[JOB] Reproduce the lines from the one bearing "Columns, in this" through the one bearing "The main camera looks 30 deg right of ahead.", inclusive. Copy them exactly; include no other line.
-=-=-
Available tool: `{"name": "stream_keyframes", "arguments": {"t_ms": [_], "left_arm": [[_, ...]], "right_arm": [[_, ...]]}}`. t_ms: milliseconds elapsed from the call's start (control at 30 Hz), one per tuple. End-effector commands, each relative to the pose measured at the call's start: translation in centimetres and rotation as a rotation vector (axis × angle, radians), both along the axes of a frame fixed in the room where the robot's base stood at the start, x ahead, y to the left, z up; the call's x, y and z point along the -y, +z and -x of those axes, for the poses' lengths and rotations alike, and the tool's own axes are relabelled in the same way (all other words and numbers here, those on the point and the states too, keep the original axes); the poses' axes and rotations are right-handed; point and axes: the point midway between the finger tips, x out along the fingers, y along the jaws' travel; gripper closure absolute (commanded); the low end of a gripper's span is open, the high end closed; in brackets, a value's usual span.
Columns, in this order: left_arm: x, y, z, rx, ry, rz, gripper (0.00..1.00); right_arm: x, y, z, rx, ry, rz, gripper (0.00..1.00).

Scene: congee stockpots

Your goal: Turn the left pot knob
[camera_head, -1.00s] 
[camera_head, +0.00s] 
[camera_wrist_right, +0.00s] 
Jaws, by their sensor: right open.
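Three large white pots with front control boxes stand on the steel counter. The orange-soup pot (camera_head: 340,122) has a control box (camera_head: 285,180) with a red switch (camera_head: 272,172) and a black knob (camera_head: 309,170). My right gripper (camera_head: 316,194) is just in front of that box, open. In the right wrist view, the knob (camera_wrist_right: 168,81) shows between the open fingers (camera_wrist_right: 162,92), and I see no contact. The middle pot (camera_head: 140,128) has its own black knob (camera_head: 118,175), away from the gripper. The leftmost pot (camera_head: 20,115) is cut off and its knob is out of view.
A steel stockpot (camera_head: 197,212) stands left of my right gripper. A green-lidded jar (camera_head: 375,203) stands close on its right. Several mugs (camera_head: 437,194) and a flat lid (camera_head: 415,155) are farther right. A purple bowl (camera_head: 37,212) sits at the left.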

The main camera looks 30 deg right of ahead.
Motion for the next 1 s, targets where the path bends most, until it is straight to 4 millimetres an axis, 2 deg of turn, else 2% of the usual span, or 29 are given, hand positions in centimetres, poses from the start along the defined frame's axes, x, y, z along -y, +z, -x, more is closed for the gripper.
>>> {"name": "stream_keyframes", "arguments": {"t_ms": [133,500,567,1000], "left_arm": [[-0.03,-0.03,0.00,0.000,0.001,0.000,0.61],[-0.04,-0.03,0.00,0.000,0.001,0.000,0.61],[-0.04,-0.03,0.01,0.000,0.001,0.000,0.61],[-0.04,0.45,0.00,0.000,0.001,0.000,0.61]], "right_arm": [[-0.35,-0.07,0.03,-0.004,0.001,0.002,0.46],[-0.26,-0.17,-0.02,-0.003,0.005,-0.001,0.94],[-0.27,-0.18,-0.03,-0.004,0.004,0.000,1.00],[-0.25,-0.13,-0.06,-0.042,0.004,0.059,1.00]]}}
-=-=-
[TASK SOLUTION]
Columns, in this order: left_arm: x, y, z, rx, ry, rz, gripper (0.00..1.00); right_arm: x, y, z, rx, ry, rz, gripper (0.00..1.00).

Scene: congee stockpots

Your goal: Turn the left pot knob
[camera_head, -1.00s] 
[camera_head, +0.00s] 
[camera_wrist_right, +0.00s] 
Jaws, by their sensor: right open.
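Three large white pots with front control boxes stand on the steel counter. The orange-soup pot (camera_head: 340,122) has a control box (camera_head: 285,180) with a red switch (camera_head: 272,172) and a black knob (camera_head: 309,170). My right gripper (camera_head: 316,194) is just in front of that box, open. In the right wrist view, the knob (camera_wrist_right: 168,81) shows between the open fingers (camera_wrist_right: 162,92), and I see no contact. The middle pot (camera_head: 140,128) has its own black knob (camera_head: 118,175), away from the gripper. The leftmost pot (camera_head: 20,115) is cut off and its knob is out of view.
A steel stockpot (camera_head: 197,212) stands left of my right gripper. A green-lidded jar (camera_head: 375,203) stands close on its right. Several mugs (camera_head: 437,194) and a flat lid (camera_head: 415,155) are farther right. A purple bowl (camera_head: 37,212) sits at the left.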

The main camera looks 30 deg right of ahead.

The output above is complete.